>> start
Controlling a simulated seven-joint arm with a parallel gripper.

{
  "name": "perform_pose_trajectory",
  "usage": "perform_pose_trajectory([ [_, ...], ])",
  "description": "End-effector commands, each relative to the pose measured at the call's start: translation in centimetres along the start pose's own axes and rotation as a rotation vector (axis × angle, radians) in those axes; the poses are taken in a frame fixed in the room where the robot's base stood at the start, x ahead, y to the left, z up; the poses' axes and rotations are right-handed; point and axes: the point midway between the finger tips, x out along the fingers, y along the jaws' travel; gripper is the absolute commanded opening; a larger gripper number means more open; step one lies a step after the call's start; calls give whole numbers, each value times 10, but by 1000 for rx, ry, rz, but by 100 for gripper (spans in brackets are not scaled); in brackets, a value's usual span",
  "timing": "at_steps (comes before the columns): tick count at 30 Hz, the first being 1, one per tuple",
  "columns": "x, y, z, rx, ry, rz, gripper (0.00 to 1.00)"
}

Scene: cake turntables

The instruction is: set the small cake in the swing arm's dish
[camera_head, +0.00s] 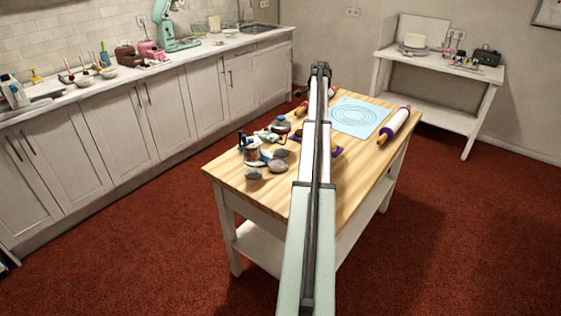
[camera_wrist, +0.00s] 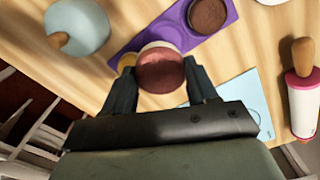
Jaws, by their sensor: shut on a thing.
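My gripper (camera_wrist: 160,66) is shut on a small reddish-brown round cake (camera_wrist: 160,76), one dark finger on each side. A pale rim shows at its far side. The held cake appears over the end of a purple tray (camera_wrist: 226,10); I cannot tell its height. Another dark brown round cake (camera_wrist: 207,14) sits in that tray. In the head view my arm hides the gripper and held cake. A cluster of small grey dishes (camera_head: 278,166) and turntable parts (camera_head: 252,150) stands on the table's left side. I cannot make out which is the swing arm's dish.
A light blue mat (camera_head: 359,117) lies at the table's far end, beside a white rolling pin (camera_head: 395,124). A pale blue rounded object (camera_wrist: 78,28) with a wooden knob is near the tray. The wooden table's (camera_head: 232,176) front left corner is clear.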

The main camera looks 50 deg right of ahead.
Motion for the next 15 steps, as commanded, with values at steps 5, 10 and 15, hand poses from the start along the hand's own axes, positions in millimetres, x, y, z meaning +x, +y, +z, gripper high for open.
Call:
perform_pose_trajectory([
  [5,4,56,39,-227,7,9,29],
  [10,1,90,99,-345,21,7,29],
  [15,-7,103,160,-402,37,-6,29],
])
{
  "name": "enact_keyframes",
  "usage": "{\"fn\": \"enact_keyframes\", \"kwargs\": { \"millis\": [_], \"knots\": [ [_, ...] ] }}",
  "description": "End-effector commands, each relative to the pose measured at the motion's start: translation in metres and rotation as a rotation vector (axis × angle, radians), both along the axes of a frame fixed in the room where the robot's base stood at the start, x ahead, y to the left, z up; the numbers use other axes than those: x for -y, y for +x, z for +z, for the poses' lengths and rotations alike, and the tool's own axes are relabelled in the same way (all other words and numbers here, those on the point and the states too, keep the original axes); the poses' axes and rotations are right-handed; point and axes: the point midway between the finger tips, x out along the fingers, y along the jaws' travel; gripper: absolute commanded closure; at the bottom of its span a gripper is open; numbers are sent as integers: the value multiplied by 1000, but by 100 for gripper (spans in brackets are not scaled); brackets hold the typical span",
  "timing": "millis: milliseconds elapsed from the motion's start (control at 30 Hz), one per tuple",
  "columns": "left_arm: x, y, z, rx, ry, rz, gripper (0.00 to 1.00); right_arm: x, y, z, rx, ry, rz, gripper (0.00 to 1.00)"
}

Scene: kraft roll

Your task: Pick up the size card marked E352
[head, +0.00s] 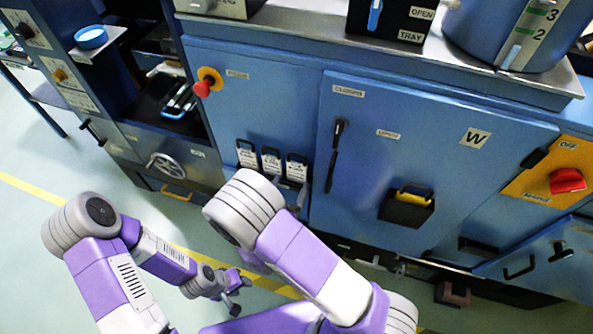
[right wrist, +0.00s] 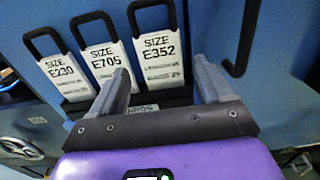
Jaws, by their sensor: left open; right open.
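The size card marked E352 (right wrist: 160,58) is a white card with a black loop handle, the rightmost of three in a rack in the right wrist view. It stands upright, tilted in the picture. In the head view my arm hides that gripper. My left gripper (head: 240,296) is open and empty, low over the floor.
Cards E705 (right wrist: 106,70) and E230 (right wrist: 62,75) stand close left of E352. A dark door handle (right wrist: 245,40) is to its right. In the head view, a red button (head: 203,88) and the blue cabinet door (head: 365,140) are nearby.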

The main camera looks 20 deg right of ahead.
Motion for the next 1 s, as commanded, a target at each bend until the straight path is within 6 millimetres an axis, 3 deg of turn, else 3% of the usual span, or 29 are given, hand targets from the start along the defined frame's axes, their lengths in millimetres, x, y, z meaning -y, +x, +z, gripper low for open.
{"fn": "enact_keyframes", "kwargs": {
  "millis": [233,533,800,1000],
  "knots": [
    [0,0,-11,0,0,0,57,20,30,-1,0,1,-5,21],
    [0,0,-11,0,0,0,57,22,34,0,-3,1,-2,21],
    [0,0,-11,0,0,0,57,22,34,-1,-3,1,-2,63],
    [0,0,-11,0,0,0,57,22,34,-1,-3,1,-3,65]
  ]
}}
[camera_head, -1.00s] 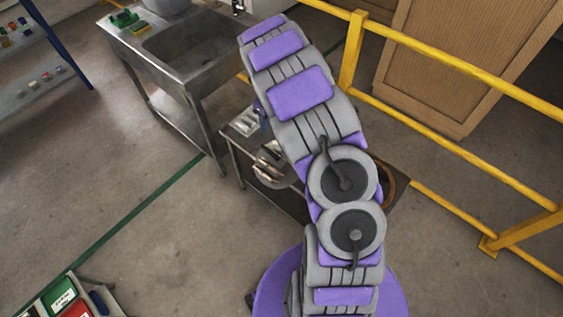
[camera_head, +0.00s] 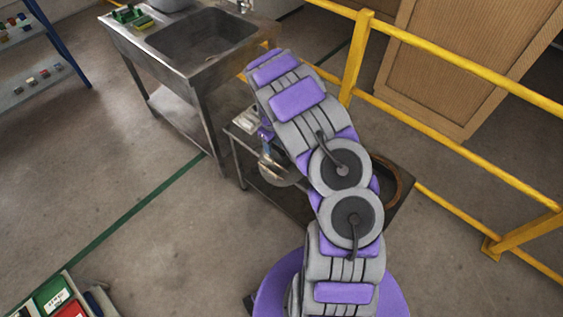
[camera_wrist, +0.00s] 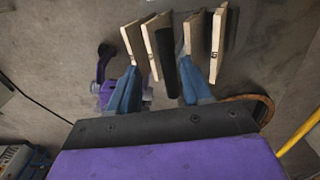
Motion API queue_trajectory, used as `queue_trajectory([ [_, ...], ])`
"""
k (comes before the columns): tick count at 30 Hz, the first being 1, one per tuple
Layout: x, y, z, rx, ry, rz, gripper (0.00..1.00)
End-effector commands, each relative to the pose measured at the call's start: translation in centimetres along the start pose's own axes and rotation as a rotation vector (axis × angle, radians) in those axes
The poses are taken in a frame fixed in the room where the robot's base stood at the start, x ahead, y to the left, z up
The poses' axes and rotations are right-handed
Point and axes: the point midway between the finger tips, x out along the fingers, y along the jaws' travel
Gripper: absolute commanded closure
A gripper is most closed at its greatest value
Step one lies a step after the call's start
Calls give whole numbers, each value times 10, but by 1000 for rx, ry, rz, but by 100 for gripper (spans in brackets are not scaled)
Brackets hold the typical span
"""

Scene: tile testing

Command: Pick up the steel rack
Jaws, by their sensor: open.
>> end
Reproduce only those lines of the entries above that run from the line with "k (comes before" to the final line.

### Exercise output
k (comes before the columns): tick count at 30 Hz, the first being 1, one per tuple
Layout: x, y, z, rx, ry, rz, gripper (0.00..1.00)
End-effector commands, each relative to the pose measured at the call's start: translation in centimetres along the start pose's own axes and rotation as a rotation vector (axis × angle, radians) in those axes
The poses are taken in a frame fixed in the room where the robot's base stood at the start, x ahead, y to the left, z up
The poses' axes and rotations are right-handed
Point and axes: the point midway between the finger tips, x out along the fingers, y along the jaws' travel
Gripper: absolute commanded closure
A gripper is most closed at its greatest value
Step one lies a step after the call's start
Calls give whole numbers, each value times 10, but by 1000 for rx, ry, rz, but by 100 for gripper (spans in brackets are not scaled)
Brackets hold the typical span
"""

Scene: tile testing

Command: Pick up the steel rack
Jaws, by their sensor: open.

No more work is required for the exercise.